Because all passages are left-aligned in the document of FIG. 19,
it is determined that all words in the entire document are included
in only one body text. Because the image analysis has only one
rule, the determined result is adopted. The degree of confidence
for the determined result is 85%.
[0101] After settlement of the determined results with the three
analysis methods, as described in FIG. 8, the results are
aggregated and then a final determined result is derived. The
aggregation of the respective degrees of confidence for the results
of the tag analysis, the text analysis, and the image analysis,
indicates 90, 80, and 85%. Thus, the result of the tag analysis
having a highest degree of confidence is adopted, and the result of
the document structure analysis is settled. After the settlement,
the extracted result of the chapter, the section, the subsection,
or the body is output.
[0102] Note that, although the logical composition is determined
with segments made with specific marks in the text analysis in the
present example, the rule of marks for segments is insufficient.

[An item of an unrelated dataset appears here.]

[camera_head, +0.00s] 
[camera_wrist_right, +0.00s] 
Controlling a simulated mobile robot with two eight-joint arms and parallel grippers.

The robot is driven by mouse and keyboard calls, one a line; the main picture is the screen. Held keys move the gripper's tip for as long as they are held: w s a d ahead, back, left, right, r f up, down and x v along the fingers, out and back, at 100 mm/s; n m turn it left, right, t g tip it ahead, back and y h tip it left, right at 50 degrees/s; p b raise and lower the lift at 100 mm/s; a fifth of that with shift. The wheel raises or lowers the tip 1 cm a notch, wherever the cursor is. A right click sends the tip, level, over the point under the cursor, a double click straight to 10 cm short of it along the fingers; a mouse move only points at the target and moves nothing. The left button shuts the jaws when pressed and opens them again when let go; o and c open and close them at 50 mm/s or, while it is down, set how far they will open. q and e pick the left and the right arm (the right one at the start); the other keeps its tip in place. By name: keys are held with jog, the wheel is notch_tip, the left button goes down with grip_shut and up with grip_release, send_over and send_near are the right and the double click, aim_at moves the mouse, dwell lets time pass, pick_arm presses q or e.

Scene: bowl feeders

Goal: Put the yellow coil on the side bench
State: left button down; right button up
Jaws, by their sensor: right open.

Thus, the logical composition cannot be determined successfully.
Although the logical composition is determined with a space in
front of the head of a passage in the image analysis, no space is
provided in front of the head of a passage in the present example.
Thus, it is necessary to set a different rule similarly to the text
analysis. In a case where a rule of determining a document logical
composition is established with a single method, it is necessary
that the analysis rule thereof is increased in number or detailed
settings are made, resulting in complication of the rule of the
signal method. As in the present embodiment, the use of the
plurality of methods enables the logical composition to be
specified from various points of view; the analysis rule to be
prevented from increasing in number or complicating, and a document
logical composition to be specified with a combination of simple
rules.
Second Embodiment
[0103] In the first embodiment, the degree of confidence is
previously set for a case of performing the analysis with each
rule. In a second embodiment, a case where the degree of confidence
varies depending on objects to be analyzed will be described. A
method of calculating the degree of confidence is previously set
for each rule. FIG. 16 illustrates a list of respective methods of
calculating the degree of confidence for the respective rules
described in FIG. 9.
[0104] In FIG. 16, each of the methods of calculating the degree of
confidence in the four rules of TAG-1, TAG-2, TEXT-1, and TEXT-2
adopts "a method of calculating whether a chapter, a section, a
subsection, and a body each have a proper number of words", and the
rule of IMAGE-1 adopts "a method of calculating the ratio of
different distances in depth".
[0105] A specific example in a case where analysis is performed
with the rule of TAG-1, will be described. It is assumed that the
result described in FIG. 11 is extracted by the analysis with the
rule of TAG-1. The number of words is calculated from the extracted
result. For example, because the title text of a chapter is
"Developmental Status of New Products", the number of words is "5".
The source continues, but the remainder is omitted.